### REQUIRED WORK
Pick out the lines below that contain the string "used" and copy them all.

— start of DATA LISTING —

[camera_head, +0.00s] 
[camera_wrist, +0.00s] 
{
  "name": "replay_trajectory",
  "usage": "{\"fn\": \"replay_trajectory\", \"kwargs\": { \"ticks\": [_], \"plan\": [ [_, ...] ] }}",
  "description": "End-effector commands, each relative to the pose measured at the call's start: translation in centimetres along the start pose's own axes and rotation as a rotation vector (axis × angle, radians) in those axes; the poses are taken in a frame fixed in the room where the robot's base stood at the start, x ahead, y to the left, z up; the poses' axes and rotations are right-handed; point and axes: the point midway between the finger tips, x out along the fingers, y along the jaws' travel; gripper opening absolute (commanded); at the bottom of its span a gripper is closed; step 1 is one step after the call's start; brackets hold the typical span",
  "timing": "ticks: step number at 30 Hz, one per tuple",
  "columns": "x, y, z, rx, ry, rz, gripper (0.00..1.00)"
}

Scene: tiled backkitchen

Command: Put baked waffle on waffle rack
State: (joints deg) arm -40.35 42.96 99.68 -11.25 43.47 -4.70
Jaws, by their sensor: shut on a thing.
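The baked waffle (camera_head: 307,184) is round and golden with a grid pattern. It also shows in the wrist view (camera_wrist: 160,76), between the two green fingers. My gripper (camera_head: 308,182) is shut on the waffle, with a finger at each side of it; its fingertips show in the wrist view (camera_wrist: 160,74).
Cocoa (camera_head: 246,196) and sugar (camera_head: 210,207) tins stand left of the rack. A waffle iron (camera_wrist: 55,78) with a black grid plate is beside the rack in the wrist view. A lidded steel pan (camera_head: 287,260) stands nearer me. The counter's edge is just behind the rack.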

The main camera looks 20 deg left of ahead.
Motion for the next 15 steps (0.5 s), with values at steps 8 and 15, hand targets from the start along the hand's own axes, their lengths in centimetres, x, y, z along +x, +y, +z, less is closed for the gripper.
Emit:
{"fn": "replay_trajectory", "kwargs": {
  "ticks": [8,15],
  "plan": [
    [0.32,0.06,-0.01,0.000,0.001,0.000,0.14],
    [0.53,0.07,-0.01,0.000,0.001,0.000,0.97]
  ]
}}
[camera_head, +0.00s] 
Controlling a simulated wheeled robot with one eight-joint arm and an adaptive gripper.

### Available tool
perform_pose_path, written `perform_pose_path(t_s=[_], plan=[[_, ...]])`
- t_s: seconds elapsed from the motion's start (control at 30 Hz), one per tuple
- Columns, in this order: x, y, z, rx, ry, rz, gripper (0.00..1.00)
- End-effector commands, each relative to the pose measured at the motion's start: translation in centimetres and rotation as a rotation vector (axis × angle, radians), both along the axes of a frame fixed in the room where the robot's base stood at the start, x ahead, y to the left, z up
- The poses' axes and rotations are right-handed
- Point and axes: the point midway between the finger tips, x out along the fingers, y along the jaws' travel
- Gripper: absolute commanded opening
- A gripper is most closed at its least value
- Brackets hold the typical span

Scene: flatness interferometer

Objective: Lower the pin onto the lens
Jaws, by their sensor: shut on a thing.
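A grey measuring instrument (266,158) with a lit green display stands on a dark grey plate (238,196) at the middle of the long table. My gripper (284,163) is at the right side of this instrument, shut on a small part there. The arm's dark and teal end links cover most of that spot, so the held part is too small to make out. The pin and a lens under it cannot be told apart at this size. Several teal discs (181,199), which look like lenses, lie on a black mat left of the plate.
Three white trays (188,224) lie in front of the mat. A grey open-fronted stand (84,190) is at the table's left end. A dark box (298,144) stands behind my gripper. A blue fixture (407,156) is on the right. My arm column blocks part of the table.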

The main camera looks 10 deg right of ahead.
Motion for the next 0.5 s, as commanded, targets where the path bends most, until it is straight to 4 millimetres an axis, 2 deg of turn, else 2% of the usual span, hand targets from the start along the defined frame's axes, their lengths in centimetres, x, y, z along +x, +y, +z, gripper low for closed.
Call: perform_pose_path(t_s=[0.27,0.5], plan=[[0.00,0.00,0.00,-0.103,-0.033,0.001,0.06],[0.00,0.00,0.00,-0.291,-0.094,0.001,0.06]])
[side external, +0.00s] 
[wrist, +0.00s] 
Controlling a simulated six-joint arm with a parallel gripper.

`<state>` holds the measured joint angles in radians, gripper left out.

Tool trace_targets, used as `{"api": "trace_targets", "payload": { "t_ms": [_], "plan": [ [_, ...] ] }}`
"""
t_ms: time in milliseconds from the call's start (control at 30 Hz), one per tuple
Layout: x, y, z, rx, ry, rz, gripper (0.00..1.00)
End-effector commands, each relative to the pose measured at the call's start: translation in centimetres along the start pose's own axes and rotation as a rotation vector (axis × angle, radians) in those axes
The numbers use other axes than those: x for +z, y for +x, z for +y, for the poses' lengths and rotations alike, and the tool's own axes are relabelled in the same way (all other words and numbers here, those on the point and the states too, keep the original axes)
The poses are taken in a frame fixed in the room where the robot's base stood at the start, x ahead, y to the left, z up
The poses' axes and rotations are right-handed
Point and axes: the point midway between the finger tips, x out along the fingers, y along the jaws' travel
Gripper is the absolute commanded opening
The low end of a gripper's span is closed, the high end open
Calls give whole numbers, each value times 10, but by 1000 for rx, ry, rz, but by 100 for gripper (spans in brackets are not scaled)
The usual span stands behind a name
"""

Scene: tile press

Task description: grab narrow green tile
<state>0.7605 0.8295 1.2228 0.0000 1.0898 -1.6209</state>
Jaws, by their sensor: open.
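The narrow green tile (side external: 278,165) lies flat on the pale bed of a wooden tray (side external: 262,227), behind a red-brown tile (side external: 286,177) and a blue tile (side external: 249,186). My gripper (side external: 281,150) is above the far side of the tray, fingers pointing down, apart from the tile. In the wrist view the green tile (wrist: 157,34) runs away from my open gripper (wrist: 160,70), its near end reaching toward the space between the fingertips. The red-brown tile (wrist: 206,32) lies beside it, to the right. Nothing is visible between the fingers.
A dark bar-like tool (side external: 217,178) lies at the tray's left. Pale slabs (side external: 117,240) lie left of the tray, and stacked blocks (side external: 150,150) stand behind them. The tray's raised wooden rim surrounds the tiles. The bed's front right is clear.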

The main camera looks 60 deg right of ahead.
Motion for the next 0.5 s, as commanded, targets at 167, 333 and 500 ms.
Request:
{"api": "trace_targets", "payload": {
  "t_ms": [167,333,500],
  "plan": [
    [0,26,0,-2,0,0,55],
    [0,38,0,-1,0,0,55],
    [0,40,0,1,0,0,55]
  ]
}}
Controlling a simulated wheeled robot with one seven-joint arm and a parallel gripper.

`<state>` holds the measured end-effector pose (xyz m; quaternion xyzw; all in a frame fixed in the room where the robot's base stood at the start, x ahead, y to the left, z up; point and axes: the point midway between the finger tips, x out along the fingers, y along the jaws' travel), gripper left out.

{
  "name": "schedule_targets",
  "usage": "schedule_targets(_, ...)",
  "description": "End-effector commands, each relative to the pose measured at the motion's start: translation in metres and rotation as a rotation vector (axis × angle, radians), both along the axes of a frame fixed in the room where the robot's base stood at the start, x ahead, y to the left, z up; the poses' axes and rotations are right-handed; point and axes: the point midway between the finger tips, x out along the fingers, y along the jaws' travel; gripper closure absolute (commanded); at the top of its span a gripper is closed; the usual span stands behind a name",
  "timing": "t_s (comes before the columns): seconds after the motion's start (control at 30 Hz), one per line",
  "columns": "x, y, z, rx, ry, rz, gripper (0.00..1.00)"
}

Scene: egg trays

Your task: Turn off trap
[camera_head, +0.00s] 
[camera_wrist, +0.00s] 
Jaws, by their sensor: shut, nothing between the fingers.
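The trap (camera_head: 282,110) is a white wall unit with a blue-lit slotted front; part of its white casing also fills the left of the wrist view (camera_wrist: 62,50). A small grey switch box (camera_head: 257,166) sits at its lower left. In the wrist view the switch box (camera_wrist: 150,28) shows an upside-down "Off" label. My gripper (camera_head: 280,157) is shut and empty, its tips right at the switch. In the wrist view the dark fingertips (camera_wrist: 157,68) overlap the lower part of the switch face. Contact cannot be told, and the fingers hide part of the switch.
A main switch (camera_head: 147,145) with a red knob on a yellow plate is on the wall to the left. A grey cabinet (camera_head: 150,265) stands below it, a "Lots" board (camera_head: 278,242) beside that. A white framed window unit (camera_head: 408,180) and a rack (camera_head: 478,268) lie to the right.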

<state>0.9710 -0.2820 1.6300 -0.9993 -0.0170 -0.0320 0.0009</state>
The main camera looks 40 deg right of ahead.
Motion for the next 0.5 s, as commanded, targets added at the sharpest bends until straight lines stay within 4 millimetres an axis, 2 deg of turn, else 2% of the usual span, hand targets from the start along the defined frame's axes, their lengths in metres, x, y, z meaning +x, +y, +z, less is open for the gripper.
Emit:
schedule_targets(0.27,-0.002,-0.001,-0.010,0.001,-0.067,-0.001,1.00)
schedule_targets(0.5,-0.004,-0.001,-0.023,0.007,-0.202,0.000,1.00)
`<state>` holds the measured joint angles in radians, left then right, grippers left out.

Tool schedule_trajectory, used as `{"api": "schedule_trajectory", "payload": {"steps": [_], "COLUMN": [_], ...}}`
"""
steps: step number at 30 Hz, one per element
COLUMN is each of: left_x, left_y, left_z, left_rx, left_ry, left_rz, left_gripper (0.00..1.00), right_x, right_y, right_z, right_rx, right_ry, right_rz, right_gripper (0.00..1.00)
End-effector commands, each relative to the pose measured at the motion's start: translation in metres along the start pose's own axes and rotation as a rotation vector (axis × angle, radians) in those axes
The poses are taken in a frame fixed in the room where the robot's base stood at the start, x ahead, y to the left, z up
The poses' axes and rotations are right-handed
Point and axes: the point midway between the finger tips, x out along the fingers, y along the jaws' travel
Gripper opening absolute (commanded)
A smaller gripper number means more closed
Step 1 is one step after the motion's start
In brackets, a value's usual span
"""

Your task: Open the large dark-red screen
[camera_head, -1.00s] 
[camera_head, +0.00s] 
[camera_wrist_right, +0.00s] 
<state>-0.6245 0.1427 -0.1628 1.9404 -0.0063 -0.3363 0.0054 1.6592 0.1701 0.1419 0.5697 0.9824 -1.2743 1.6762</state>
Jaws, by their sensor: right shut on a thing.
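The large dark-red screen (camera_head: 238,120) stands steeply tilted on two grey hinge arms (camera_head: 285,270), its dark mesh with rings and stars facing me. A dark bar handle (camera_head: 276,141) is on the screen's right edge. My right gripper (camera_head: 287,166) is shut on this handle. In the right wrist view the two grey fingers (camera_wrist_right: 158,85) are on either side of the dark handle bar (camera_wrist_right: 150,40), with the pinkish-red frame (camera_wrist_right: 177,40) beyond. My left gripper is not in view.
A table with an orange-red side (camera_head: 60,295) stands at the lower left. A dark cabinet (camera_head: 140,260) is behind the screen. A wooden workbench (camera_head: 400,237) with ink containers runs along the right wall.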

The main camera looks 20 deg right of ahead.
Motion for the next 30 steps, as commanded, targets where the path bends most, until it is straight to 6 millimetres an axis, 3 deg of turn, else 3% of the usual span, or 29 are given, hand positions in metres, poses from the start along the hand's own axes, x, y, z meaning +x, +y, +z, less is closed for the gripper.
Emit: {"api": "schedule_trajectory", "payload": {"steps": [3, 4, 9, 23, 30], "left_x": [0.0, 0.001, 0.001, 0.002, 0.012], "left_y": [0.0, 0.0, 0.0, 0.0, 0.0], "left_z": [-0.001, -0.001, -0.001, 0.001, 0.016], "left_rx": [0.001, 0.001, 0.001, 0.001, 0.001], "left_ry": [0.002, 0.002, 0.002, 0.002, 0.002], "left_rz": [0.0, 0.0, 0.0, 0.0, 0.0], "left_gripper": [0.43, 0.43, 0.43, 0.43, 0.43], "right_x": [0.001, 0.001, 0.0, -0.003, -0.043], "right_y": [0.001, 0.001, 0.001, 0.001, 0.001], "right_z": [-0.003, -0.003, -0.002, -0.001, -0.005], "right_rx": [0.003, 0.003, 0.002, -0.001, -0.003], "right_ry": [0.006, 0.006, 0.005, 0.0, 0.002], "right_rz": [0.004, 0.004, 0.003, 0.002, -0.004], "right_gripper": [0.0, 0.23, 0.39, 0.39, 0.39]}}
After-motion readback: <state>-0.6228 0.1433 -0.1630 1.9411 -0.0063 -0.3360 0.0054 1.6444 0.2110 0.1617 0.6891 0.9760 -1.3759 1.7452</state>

— end of DATA LISTING —

### FULL ANSWER
Tool trace_targets, used as `{"api": "trace_targets", "payload": { "t_ms": [_], "plan": [ [_, ...] ] }}`
Tool schedule_trajectory, used as `{"api": "schedule_trajectory", "payload": {"steps": [_], "COLUMN": [_], ...}}`

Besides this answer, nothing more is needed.